< Terug naar vorige pagina

Publicatie

Statistische geletterdheid in PISA 2003: Wiskundig deelgebied of zelfstandige discipline?

Boekbijdrage - Boekhoofdstuk Conferentiebijdrage

Inleiding
In deze paper wordt de relatief jonge, maar steeds belangrijker wordende notie statistische geletterdheid (statistical literacy) uitgediept. Enerzijds presenteren we een theoretische uiteenzetting over de historische ontwikkeling van dit concept en anderzijds onderzoeken we via een empirisch onderzoek bij gegevens van de internationaal vergelijkende PISA 2003 studie (OECD 2005) de positie van statistische geletterdheid en de link met wiskundige geletterdheid.

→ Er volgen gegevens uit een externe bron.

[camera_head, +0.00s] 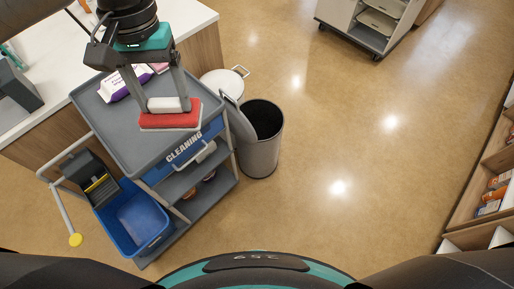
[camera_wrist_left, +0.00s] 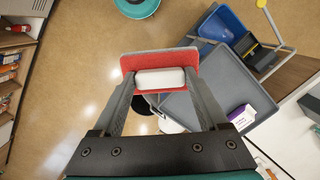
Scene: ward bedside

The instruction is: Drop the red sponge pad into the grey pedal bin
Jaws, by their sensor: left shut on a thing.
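My left gripper (camera_head: 169,104) is shut on the red sponge pad (camera_head: 170,122), gripping its white block-like handle. In the head view the pad appears over the right part of the cart's grey top; its exact height is unclear. In the left wrist view the red pad (camera_wrist_left: 127,63) sits between the fingertips (camera_wrist_left: 160,78). The grey pedal bin (camera_head: 259,155) stands on the floor right of the cart, its lid (camera_head: 240,122) tipped up on the left and its dark mouth open. In the wrist view the bin is mostly hidden behind the gripper. My right gripper is out of view.
The grey cleaning cart (camera_head: 112,128) carries a purple and white packet (camera_head: 124,86) on top and a blue bucket (camera_head: 136,218) low in front. A white round container (camera_head: 222,82) is behind the bin. A shelf unit (camera_head: 478,195) lines the right. The middle floor is clear.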

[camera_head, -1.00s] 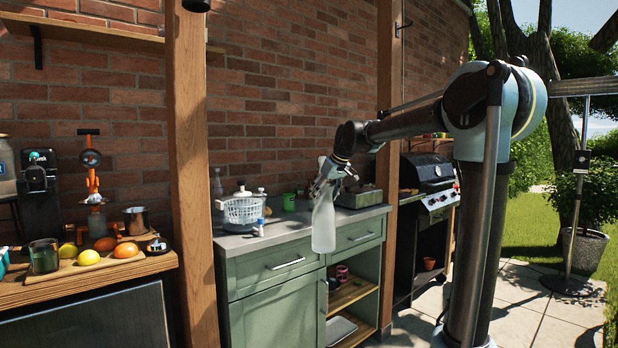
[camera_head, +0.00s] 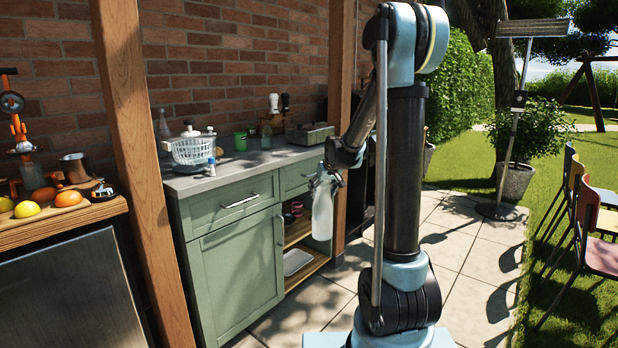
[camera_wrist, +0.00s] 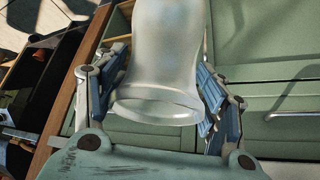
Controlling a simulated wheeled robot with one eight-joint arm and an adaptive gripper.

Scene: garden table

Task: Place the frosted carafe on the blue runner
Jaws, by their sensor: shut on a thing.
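The frosted carafe (camera_head: 322,214) is a pale, translucent bottle. It hangs upright in front of the green cabinet's open shelves in the head view. My gripper (camera_head: 325,184) is shut on its upper part. In the wrist view the carafe (camera_wrist: 165,60) fills the middle, with its rim toward me and my gripper's blue-padded fingers (camera_wrist: 163,90) on both sides of it. No blue runner is in view.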

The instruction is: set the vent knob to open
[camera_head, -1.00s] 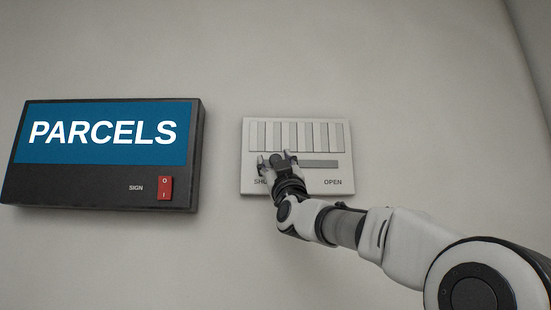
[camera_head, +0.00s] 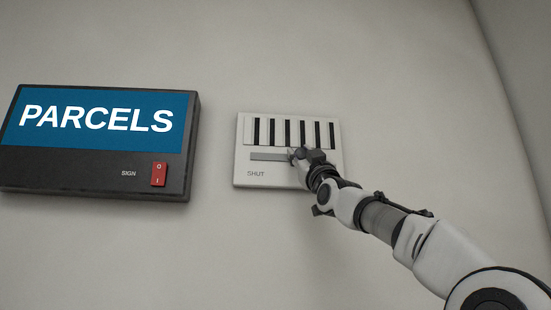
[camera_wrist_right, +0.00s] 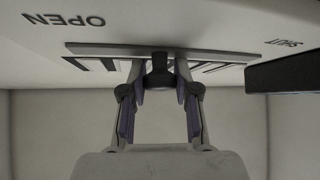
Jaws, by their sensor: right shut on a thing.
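The vent panel (camera_head: 242,165) is a pale plate on the wall with a row of slats (camera_head: 293,132) above a grey slot (camera_head: 268,157). Dark gaps show between the slats. My right gripper (camera_head: 304,156) is at the slot, right of its middle, and hides the slot's right part and the OPEN label. In the upside-down right wrist view, the dark vent knob (camera_wrist_right: 160,66) sits between the fingertips of my right gripper (camera_wrist_right: 160,80), which is shut on it. There the OPEN label (camera_wrist_right: 63,19) is left and SHUT (camera_wrist_right: 284,42) is right. My left gripper is out of view.
A dark sign box (camera_head: 95,180) reading PARCELS hangs on the wall left of the vent, with a red rocker switch (camera_head: 158,174). Bare wall lies between it and the panel. A wall corner is at the far right.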

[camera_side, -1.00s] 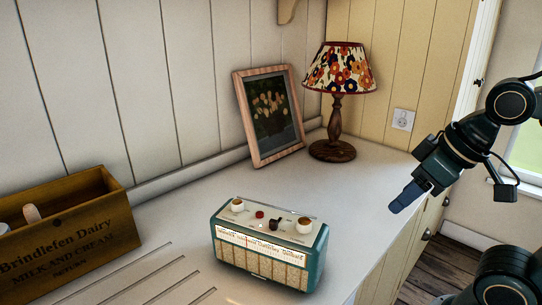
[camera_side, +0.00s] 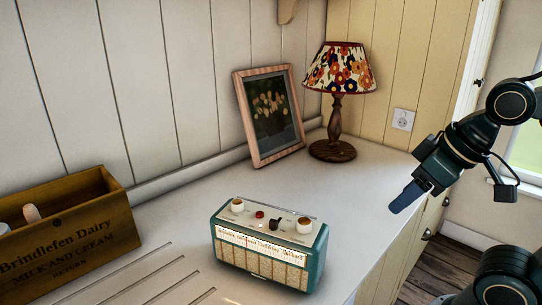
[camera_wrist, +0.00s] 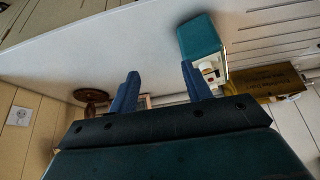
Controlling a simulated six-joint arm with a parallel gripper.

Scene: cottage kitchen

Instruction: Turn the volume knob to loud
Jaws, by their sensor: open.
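A teal radio (camera_side: 270,247) with a cream dial front stands upright on the white counter. Its top has a cream knob at the left (camera_side: 237,205), a red button (camera_side: 259,214), a dark lever (camera_side: 276,223) and a cream knob at the right (camera_side: 304,225). I cannot tell which is the volume knob or read its marks. My gripper (camera_side: 406,198) is right of the radio, apart from it and above the counter's edge. In the wrist view my gripper (camera_wrist: 158,80) is open and empty, and the radio (camera_wrist: 199,38) shows beyond the right finger.
A wooden dairy crate (camera_side: 70,235) stands at the left. A picture frame (camera_side: 268,116) leans on the wall, with a flowered lamp (camera_side: 338,75) beside it. The white counter (camera_side: 355,195) is clear between lamp and radio. Grooves (camera_side: 150,280) run left of the radio.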

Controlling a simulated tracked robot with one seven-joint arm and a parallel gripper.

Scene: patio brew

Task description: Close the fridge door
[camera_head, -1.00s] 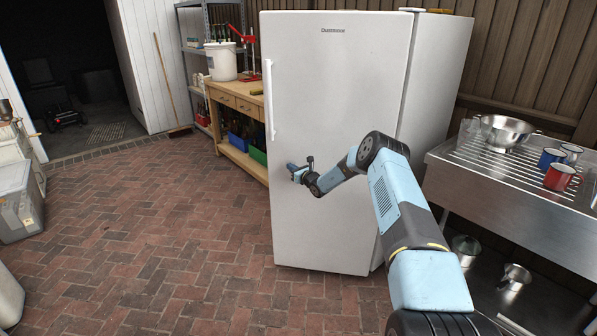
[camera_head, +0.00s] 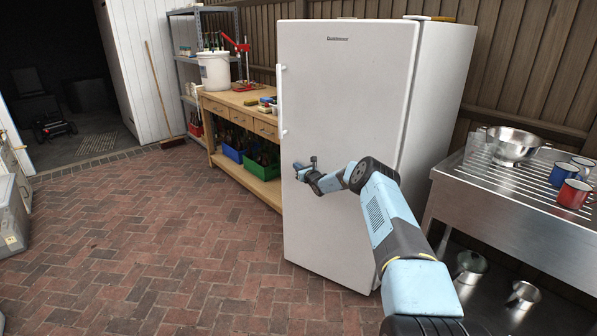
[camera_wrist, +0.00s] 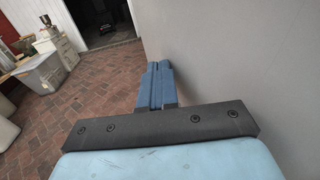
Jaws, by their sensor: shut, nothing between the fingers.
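The white fridge door (camera_head: 340,110) stands ajar, with its handle (camera_head: 281,100) on its left edge. A gap shows between the door and the white fridge body (camera_head: 436,100) behind it on the right. My gripper (camera_head: 297,166) is in front of the lower half of the door, near its left edge. In the wrist view my gripper (camera_wrist: 158,70) has its blue fingers together and empty, alongside the pale door surface (camera_wrist: 235,60). I cannot tell for sure whether the gripper touches the door.
A wooden workbench (camera_head: 240,112) with bins stands left of the fridge. A steel sink counter (camera_head: 500,200) with a colander (camera_head: 513,143) and mugs is at the right. The brick floor (camera_head: 150,235) on the left is clear.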

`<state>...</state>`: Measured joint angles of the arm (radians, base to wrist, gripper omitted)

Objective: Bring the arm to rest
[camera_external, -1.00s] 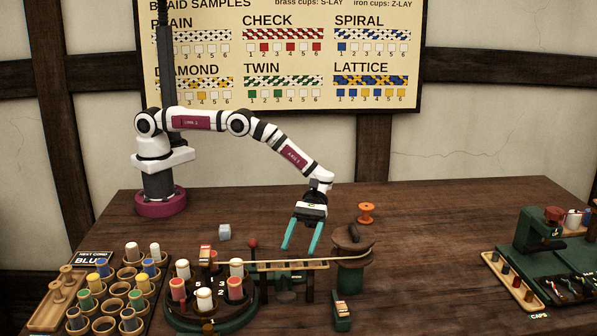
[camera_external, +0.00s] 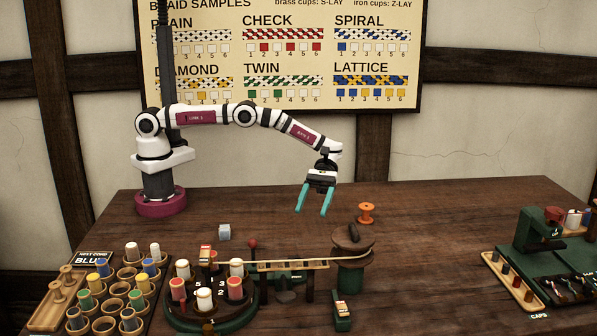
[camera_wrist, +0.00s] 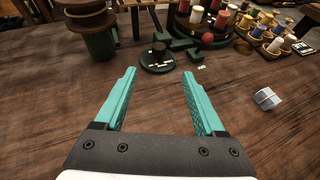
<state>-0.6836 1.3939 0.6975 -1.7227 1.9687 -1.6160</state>
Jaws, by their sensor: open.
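My gripper (camera_external: 313,201) is open and empty, with its two teal fingers spread and pointing down above the table (camera_external: 440,215). In the external view it hangs behind the rope machine, in front of the wall. In the wrist view my gripper (camera_wrist: 160,88) has only bare wood between its fingers, and the machine parts lie beyond the tips. It touches nothing that I can see.
A green rotary stand with bobbins (camera_external: 205,298), a wooden rail (camera_external: 290,265) and a capstan (camera_external: 352,245) stand in front. A pale cube (camera_external: 224,232) and an orange spool (camera_external: 366,212) lie nearby. Bobbin trays (camera_external: 103,318) are at left, a green press (camera_external: 538,232) at right.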

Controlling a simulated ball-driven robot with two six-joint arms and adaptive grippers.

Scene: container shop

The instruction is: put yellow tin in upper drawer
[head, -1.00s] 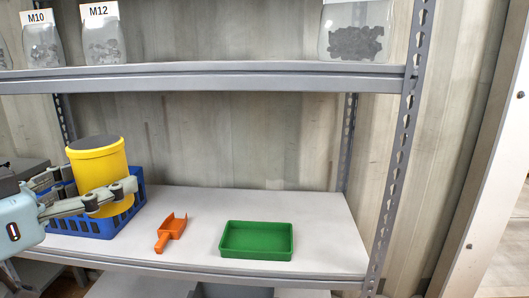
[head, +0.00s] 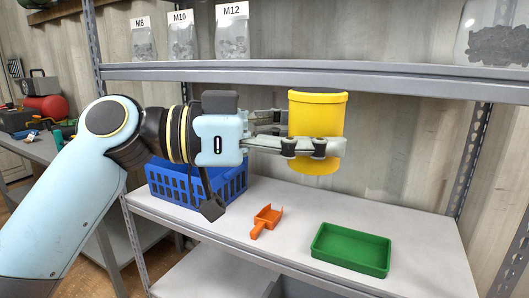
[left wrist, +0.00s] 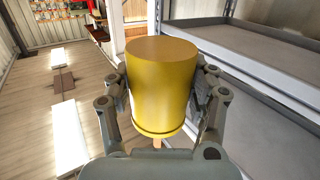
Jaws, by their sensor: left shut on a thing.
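My left gripper (head: 318,147) is shut on the lower part of the tin, which is clear of the shelf surface. In the left wrist view the tin (left wrist: 161,88) stands between both fingers of the left gripper (left wrist: 158,95). No drawer can be made out for certain; a dark grey bin (head: 300,288) is partly seen below the shelf. My right gripper is in neither view.
The middle shelf (head: 225,225) carries a blue basket (head: 215,184), an orange scoop (head: 267,219) and a green tray (head: 350,250). Jars labelled M8 (head: 143,42), M10 (head: 183,38) and M12 (head: 232,35) stand on the upper shelf (head: 280,72). A side bench (head: 45,147) is at left.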

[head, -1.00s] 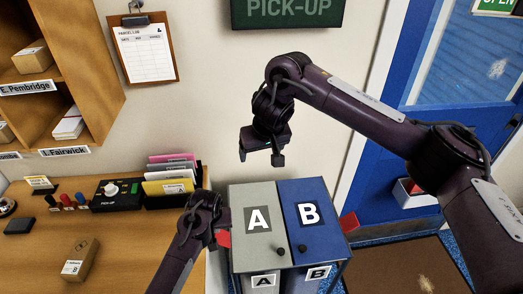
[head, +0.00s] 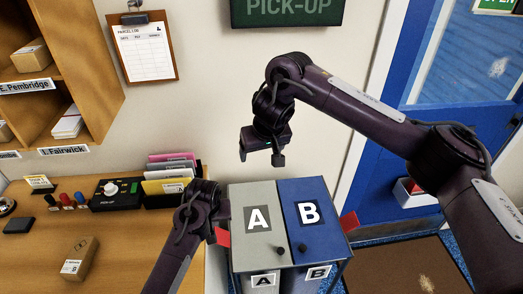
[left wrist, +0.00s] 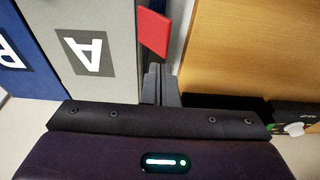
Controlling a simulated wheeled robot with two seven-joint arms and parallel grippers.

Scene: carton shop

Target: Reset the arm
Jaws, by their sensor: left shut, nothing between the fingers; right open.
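My left gripper (head: 221,222) is at the left side of the grey box marked A (head: 243,196), close to its red flag (head: 223,238). In the left wrist view its fingers (left wrist: 160,84) are together with nothing between them, and the red flag (left wrist: 153,31) is just beyond the tips. I cannot tell whether they touch the flag. My right gripper (head: 261,154) hangs open and empty in front of the wall, above the two boxes. The blue box marked B (head: 303,190) stands beside the grey one, with another red flag (head: 349,221) on its right side.
The wooden counter (head: 125,240) at the left holds a small labelled carton (head: 80,259), a black control box (head: 117,193) and a file holder (head: 168,182). Shelves (head: 95,60) stand above it. A blue door (head: 390,178) and a brown mat (head: 400,268) are at the right.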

Theoretische uiteenzetting
Statistische geletterdheid en statistiekonderwijs hebben zich sinds eind de jaren zeventig langzaam maar zeker ontwikkeld tot een eigen onderzoeksdomein naast dat van wiskundige geletterdheid (mathematical literacy) en wiskundeonderwijs. Het onderzoeksdomein statistische geletterdheid is gegroeid vanuit twee domeinen, statistiek en wiskundeonderwijs. Maar ook binnen het domein van statistische geletterdheid is een evolutie vast te stellen. De betekenis van het concept statistische geletterdheid is geƫvolueerd van een vrijwel uitsluitend technische invulling die alleen rekening houdt met kenniselementen binnen de statistiek (Haack, 1979), tot en met een heel ruime invulling van statistiek waarbij naast de pure technische en kenniselementen plaats wordt gemaakt voor meerduidige interpretaties, beliefs, attitudes, reflectie en kritische evaluatie van statistiek (Wallman, 1993; Gal, 2002, 2004; Watson, 2006; Garfield and Ben-Zvi, 2008). Doorheen deze verruiming van het begrip statistische geletterdheid wordt actueel onderscheid gemaakt tussen statistische geletterdheid, statistisch redeneren en statistisch denken (Garfield and Ben-Zvi 2008).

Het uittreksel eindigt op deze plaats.